:: Directive ::
All of the data should be repeated exactly; pictures are not part of the copy.

:: Information provided ::
= = = = =

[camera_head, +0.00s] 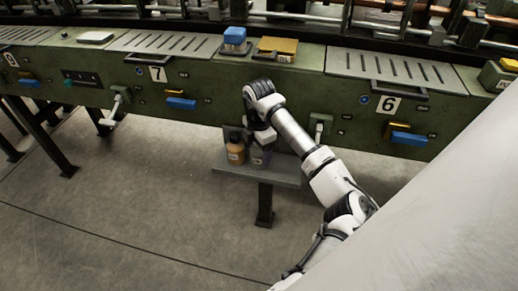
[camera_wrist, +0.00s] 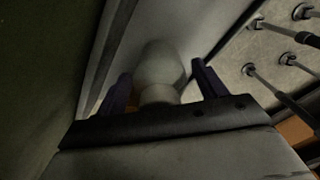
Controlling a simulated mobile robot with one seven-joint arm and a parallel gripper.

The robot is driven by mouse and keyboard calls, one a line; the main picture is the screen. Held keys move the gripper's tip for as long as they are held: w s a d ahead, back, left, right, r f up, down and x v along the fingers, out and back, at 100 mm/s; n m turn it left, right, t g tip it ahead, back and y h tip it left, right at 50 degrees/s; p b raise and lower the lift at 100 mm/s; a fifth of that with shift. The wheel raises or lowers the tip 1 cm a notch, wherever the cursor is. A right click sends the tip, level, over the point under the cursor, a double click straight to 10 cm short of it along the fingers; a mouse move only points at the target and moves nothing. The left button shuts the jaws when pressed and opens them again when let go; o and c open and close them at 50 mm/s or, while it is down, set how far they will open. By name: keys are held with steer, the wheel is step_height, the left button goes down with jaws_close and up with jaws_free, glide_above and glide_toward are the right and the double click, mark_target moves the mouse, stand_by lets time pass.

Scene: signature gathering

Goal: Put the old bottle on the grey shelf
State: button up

= = = = =

:: Expected output ::
[camera_head, +0.00s] 
[camera_wrist, +0.00s] 
Controlling a simulated mobile robot with one seven-joint arm and a parallel gripper.

The robot is driven by mouse and keyboard calls, one a line; the main picture is the screen. Held keys move the gripper's tip for as long as they are held: w s a d ahead, back, left, right, r f up, down and x v along the fingers, out and back, at 100 mm/s; n m turn it left, right, t g tip it ahead, back and y h tip it left, right at 50 degrees/s; p b raise and lower the lift at 100 mm/s; a fifth of that with shift. The wheel raises or lowers the tip 1 cm a notch, wherever the cursor is. A right click sends the tip, level, over the point under the cursor, a double click straight to 10 cm short of it along the fingers; a mouse move only points at the target and moves nothing. The left button shuts the jaws when pressed and opens them again when let go; o and c open and close them at 50 mm/s or, while it is down, set how far they will open. By name: keys are held with steer, the wheel is step_height, the left button goes down with jaws_close and up with jaws_free, glide_above and glide_toward are the right and the double click, mark_target moves the mouse, stand_by lets time pass.

Scene: signature gathering

Goal: Put the old bottle on the grey shelf
State: button up

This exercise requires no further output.